Pompano Beach Amphitheater August 5, 1998
by Jason Feifer
In an atmosphere filled with more punk rock than a block party on Telegraph Avenue, an appearance by the always enjoyable and delightful Hepcat was more than just a treat, it was a blessing. Taking to a stage that had just seen the epic battle of good vs. evil in the form of the Aquabats, Hepcat said hello to the hot and sweaty crowd and began to play "The Secret," a beautiful song off their new album, Right On Time. For the next half an hour (a block of time that every band had to adhere to, which was disappointingly short in Hepcat's case), their sounds of traditional ska and the smooth vocals of Greg Lee and Alex Desert were comparable to half an hour's worth of free ice cream in that blazing summer sun. (And I hate to write metaphorically, but that's pretty accurate) Their set was about a 70/30 split of songs off the new record and picks from the first two, stopping along the way to talk to the crowd or make fun of the "No Profanity" rule that was so adamantly posted around the stage. Disappointingly, they skipped over their catchy song "Bobby and Joe," but still treated the crowd to favorites like "No Worries," "Marcus Garvey," and a new one about a lost love.

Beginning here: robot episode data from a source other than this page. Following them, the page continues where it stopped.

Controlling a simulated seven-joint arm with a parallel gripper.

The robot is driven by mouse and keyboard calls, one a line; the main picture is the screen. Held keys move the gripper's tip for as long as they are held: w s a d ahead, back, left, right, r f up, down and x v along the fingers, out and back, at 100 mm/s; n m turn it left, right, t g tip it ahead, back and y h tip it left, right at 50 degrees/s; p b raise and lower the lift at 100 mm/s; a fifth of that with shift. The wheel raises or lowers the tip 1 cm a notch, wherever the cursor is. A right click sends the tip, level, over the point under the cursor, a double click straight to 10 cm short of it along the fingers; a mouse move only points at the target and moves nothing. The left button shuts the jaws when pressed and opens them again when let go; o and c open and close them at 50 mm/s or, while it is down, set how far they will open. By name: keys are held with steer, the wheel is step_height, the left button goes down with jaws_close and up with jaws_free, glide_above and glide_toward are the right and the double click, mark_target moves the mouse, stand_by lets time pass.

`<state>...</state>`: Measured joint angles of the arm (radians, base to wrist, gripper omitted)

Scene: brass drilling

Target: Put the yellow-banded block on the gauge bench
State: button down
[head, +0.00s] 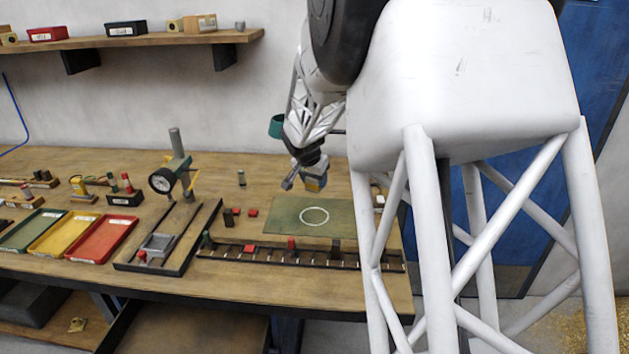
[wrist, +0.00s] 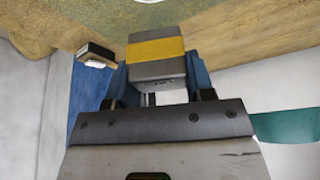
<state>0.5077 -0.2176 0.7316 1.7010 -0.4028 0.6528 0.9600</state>
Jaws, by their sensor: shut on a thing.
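The yellow-banded block, grey with a yellow stripe, shows in the wrist view (wrist: 156,50) between the blue fingers of my gripper (wrist: 158,78). In the head view my gripper (head: 304,178) holds the block (head: 315,181) above the table, by the back edge of the green mat. My gripper is shut on the block, and the fingers hide part of its sides. The gauge bench (head: 128,262), a dark-framed base with a dial gauge (head: 163,181) on a post and a grey fixture, stands to the left of the mat, apart from my gripper.
The green mat (head: 285,223) bears a white circle. A dark slotted rack (head: 310,257) runs in front of it. Small red and dark blocks (head: 252,212) stand between mat and gauge. Green, yellow and red trays (head: 98,239) lie at left. Bare wood shows behind the mat.

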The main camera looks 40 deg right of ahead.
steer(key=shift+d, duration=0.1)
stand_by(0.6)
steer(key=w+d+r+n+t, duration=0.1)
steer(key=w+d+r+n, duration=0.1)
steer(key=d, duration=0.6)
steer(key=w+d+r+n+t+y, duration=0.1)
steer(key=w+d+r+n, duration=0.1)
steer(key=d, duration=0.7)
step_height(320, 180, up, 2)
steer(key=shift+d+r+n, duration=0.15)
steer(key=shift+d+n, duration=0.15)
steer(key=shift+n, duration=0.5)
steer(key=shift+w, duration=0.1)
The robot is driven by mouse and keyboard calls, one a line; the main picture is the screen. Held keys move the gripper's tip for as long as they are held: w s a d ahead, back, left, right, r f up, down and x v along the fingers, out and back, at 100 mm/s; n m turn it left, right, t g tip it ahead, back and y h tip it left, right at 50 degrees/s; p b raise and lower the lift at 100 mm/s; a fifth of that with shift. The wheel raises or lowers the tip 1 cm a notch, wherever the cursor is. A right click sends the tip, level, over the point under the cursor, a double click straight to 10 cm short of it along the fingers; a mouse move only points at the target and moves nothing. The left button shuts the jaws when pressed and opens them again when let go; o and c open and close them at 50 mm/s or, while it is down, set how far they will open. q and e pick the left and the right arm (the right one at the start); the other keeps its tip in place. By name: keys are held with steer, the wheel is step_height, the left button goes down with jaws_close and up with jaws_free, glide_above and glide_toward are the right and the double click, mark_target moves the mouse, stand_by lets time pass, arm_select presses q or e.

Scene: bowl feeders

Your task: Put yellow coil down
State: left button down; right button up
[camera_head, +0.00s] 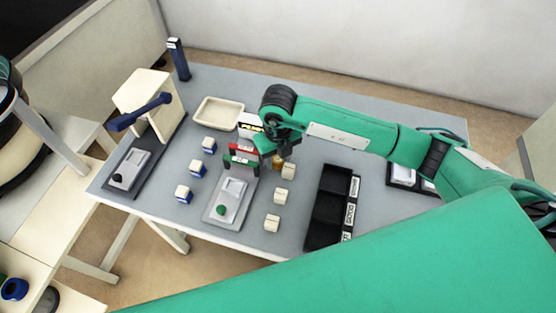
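My right gripper (272,155) hangs over the middle of the grey table, pointing down. A small yellow-brown piece (278,162), which may be the yellow coil, shows right beside the fingertips. The arm and wrist partly cover it, and I cannot tell whether the fingers hold it or whether it rests on the table. Just left of the gripper is a small fixture with red and green parts (240,156), behind a grey plate with a green knob (229,200). My left gripper is not in view.
White-and-blue blocks (197,168) stand left of the plate; cream blocks (274,206) stand right of it. A black divided bin (327,207), a cream tray (218,112) and a cream press with a blue lever (147,98) share the table (385,215). Free surface lies right of the bin.

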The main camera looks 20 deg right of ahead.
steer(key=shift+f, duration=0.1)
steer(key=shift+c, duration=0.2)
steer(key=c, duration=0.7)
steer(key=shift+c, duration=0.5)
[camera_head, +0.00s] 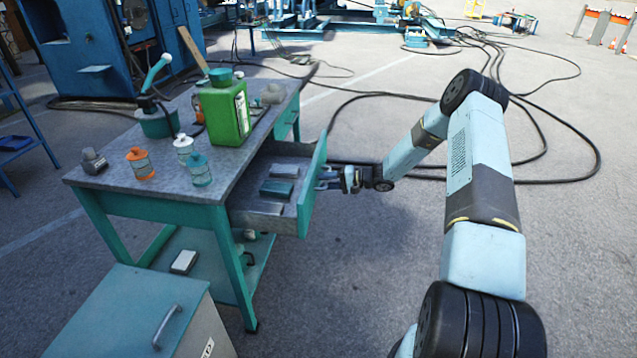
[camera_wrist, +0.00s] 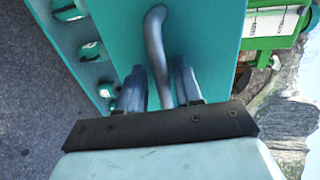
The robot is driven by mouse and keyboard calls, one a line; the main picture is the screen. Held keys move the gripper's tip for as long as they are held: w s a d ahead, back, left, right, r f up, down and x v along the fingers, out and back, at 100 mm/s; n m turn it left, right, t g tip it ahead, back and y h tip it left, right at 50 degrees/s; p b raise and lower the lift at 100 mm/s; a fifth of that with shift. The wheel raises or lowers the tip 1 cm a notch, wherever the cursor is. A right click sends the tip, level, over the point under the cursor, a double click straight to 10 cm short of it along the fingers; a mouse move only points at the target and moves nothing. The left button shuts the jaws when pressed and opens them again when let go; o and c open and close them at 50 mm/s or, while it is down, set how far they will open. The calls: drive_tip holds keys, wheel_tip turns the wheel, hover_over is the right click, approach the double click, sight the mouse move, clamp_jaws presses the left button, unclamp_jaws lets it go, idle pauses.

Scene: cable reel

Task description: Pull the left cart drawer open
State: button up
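The cart (camera_head: 215,180) is a teal workbench with a grey top. Its near drawer (camera_head: 303,188) is pulled out to the right, with its inside open to view and several small blocks in it. My gripper (camera_head: 340,180) is at the outer face of the drawer front. In the wrist view, the teal drawer front (camera_wrist: 205,35) fills the middle, and its curved grey handle (camera_wrist: 156,45) runs down between the two fingers of my gripper (camera_wrist: 160,88). The fingers are close on both sides of the handle and appear shut on it; the exact contact is hard to see.
A green jug (camera_head: 225,112) and several small bottles stand on the cart top. A teal cabinet (camera_head: 130,315) stands at the front left. Black cables (camera_head: 560,180) lie on the ground behind my arm. The pavement right of the drawer (camera_head: 350,270) is clear.

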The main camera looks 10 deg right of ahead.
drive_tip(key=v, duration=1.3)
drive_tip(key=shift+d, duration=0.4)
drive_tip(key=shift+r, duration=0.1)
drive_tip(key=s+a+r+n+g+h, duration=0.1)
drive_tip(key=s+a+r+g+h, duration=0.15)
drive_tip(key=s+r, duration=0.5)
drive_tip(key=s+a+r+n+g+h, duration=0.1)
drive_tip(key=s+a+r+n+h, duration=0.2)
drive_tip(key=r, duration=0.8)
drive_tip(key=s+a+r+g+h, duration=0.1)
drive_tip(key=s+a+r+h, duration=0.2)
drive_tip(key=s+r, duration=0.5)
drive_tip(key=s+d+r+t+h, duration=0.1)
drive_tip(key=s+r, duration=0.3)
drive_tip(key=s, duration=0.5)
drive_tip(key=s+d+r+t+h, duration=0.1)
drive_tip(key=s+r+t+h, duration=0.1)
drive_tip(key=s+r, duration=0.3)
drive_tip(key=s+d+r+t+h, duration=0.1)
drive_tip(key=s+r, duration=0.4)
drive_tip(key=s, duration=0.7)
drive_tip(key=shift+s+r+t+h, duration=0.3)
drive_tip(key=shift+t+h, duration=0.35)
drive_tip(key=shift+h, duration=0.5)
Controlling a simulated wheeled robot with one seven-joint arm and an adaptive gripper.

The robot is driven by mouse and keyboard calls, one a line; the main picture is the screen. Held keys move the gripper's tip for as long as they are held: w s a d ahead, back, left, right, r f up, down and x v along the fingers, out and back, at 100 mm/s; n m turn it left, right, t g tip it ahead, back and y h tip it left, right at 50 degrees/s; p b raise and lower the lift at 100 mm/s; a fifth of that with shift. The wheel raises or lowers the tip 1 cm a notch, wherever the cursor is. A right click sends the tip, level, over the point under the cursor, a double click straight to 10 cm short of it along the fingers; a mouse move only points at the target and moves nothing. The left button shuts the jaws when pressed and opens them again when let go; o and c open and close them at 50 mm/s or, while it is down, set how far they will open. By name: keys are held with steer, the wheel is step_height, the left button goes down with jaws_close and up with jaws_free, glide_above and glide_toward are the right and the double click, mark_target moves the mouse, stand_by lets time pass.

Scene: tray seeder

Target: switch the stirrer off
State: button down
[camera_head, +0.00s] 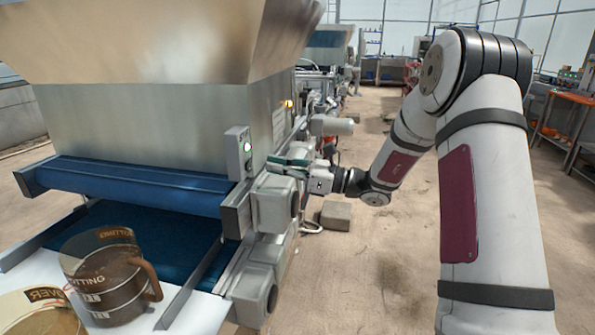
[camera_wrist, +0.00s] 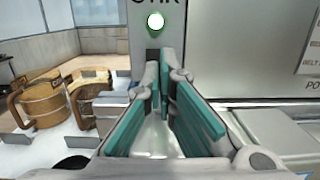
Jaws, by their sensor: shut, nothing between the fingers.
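The stirrer's control box (camera_head: 238,155) is a narrow grey box on the side of the big metal hopper, with a green light (camera_head: 247,147) lit on its face. In the wrist view the box (camera_wrist: 143,42) carries a partly cut-off label, and its light (camera_wrist: 155,20) glows white with a green rim. My gripper (camera_head: 270,161) has teal pads and is shut and empty, pointing at the lower part of the box. In the wrist view its fingertips (camera_wrist: 161,62) lie just below the light and hide the box face there. I cannot tell whether they touch it.
A blue roller (camera_head: 130,187) and belt run under the hopper (camera_head: 150,120). Grey motor housings (camera_head: 272,205) sit just below my gripper. An orange light (camera_head: 288,104) is farther along the hopper.

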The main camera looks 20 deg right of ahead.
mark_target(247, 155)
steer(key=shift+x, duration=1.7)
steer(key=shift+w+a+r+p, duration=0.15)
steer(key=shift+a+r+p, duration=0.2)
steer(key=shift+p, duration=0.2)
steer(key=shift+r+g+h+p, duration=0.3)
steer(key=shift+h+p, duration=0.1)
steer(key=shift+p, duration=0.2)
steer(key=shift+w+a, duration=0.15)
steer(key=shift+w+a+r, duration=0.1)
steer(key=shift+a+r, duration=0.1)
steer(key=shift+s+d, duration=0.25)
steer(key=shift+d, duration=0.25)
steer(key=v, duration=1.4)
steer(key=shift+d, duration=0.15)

Not only does Hepcat play beautiful music, but some of these boys can dance, too. During a solo in one of the songs, Alex and trumpeter Kincaid Smith broke out into a little choreographed dance as the crowd cheered them on. The set blew by, and when it was done, Hepcat had really made me "boogie bump" more than anything else the Warped Tour had to offer. Like their album's title implies, they really were Right On Time.